Aim of the exercise
Search the material for the word "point" and report each line where it turns up.

============

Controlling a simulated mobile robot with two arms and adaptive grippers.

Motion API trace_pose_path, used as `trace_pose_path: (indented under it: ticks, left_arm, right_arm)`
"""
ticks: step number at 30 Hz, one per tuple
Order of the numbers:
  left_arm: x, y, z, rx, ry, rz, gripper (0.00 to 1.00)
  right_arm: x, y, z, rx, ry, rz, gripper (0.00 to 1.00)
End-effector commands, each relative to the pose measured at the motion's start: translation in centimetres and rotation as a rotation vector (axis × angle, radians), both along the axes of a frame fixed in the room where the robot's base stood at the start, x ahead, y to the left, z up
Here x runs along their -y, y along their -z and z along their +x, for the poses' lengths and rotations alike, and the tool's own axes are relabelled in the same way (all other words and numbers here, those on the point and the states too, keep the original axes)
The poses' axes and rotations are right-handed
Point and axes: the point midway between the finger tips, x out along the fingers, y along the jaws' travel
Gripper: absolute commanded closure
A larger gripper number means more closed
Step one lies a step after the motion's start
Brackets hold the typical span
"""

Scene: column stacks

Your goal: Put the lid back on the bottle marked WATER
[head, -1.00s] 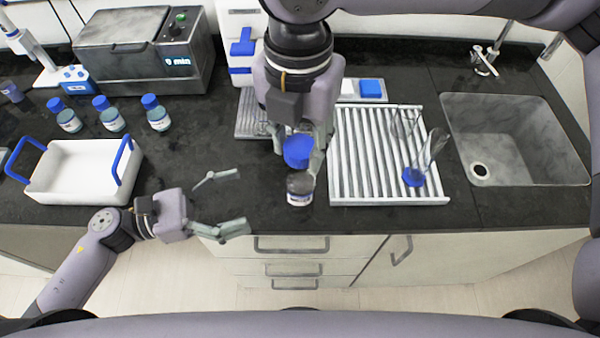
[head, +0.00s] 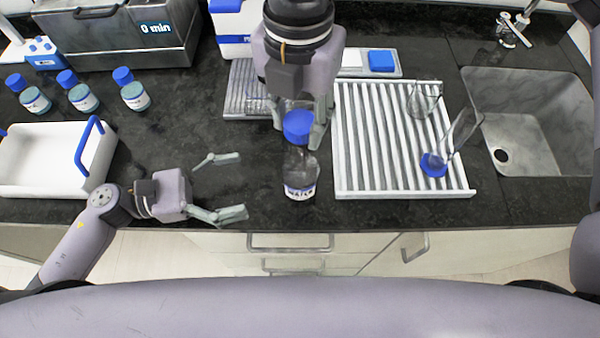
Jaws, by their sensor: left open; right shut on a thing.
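The bottle marked WATER (head: 300,180) stands upright on the dark counter near its front edge, clear with a white label. My right gripper (head: 300,128) reaches down from above and is shut on the blue lid (head: 298,124). The lid is in line with the bottle's mouth in this view; I cannot tell whether it touches the neck. The gripper and lid partly hide the bottle's top. My left gripper (head: 232,186) is open and empty, left of the bottle, near the counter's front edge.
A white ribbed drying rack (head: 345,188) with glassware stands right of the bottle, a sink (head: 540,140) beyond it. At left are a white tray with blue handles (head: 98,165) and three blue-capped bottles (head: 134,95). The counter between left gripper and bottle is clear.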

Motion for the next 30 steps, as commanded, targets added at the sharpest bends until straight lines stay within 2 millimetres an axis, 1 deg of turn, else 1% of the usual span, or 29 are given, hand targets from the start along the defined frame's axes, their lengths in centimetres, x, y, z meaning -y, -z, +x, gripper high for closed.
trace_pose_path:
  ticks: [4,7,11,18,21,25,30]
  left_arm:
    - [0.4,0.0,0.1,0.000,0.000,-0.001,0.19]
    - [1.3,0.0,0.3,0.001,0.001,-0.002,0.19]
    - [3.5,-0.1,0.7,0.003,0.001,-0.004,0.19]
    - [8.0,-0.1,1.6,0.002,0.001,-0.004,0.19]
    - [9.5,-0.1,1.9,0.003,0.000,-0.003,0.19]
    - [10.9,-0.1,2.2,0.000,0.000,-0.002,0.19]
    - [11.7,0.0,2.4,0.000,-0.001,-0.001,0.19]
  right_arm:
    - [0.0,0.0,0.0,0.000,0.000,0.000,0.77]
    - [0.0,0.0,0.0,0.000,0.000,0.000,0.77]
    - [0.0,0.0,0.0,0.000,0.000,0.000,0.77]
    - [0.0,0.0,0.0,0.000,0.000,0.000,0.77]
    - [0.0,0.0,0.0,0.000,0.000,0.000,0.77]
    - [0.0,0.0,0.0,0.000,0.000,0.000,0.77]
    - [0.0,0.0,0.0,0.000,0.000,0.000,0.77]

============

Worked answer
Here x runs along their -y, y along their -z and z along their +x, for the poses' lengths and rotations alike, and the tool's own axes are relabelled in the same way (all other words and numbers here, those on the point and the states too, keep the original axes)
Point and axes: the point midway between the finger tips, x out along the fingers, y along the jaws' travel

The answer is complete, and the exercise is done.